» **What is needed**
Set down all of the data that follows word for word, without the images.

» **Recorded data**
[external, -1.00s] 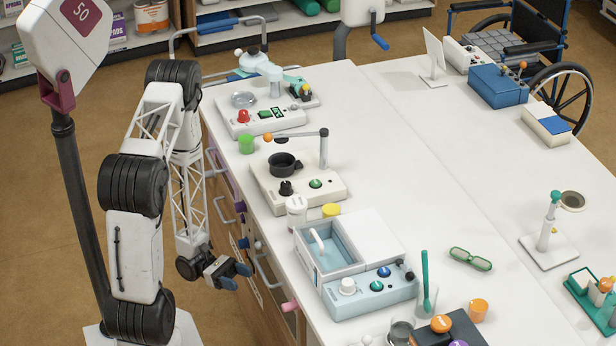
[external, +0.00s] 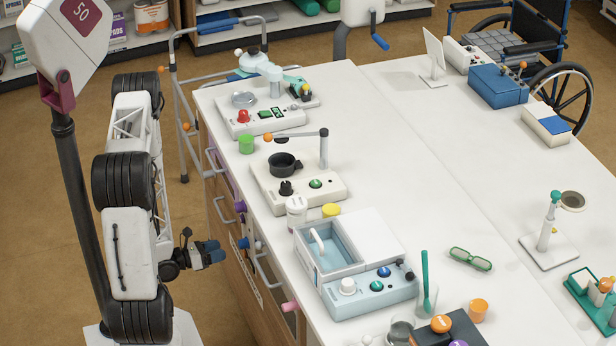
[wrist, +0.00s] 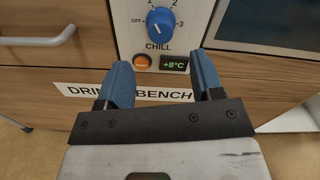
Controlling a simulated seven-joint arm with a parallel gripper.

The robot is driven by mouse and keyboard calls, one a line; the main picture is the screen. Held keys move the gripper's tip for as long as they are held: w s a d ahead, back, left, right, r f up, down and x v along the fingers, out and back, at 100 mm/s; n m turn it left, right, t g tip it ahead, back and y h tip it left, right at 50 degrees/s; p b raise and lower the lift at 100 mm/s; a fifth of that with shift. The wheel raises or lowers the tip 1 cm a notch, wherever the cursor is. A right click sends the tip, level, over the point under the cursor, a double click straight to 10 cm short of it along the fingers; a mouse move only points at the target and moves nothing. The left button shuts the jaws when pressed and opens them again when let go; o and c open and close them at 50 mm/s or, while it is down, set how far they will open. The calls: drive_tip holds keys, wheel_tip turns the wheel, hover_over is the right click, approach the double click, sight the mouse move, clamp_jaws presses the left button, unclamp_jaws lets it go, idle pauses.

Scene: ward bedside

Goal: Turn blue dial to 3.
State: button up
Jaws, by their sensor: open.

» **Full solution**
[external, -1.00s] 
[external, +0.00s] 
[wrist, +0.00s] 
Controlling a simulated seven-joint arm with a parallel gripper.

The robot is driven by mouse and keyboard calls, one a line; the main picture is the screen. Held keys move the gripper's tip for as long as they are held: w s a d ahead, back, left, right, r f up, down and x v along the fingers, out and back, at 100 mm/s; n m turn it left, right, t g tip it ahead, back and y h tip it left, right at 50 degrees/s; p b raise and lower the lift at 100 mm/s; a fifth of that with shift. The wheel raises or lowers the tip 1 cm a notch, wherever the cursor is. A right click sends the tip, level, over the point under the cursor, a double click straight to 10 cm short of it along the fingers; a mouse move only points at the target and moves nothing. The left button shuts the jaws when pressed and opens them again when let go; o and c open and close them at 50 mm/s or, while it is down, set how far they will open. The calls: drive_tip holds keys, wheel_tip turns the wheel, hover_over is the right click, approach the double click, sight the mouse move, clamp_jaws presses the left button, unclamp_jaws lets it go, idle pauses.

Scene: ward bedside

Goal: Turn blue dial to 3.
State: button up
Jaws, by their sensor: open.

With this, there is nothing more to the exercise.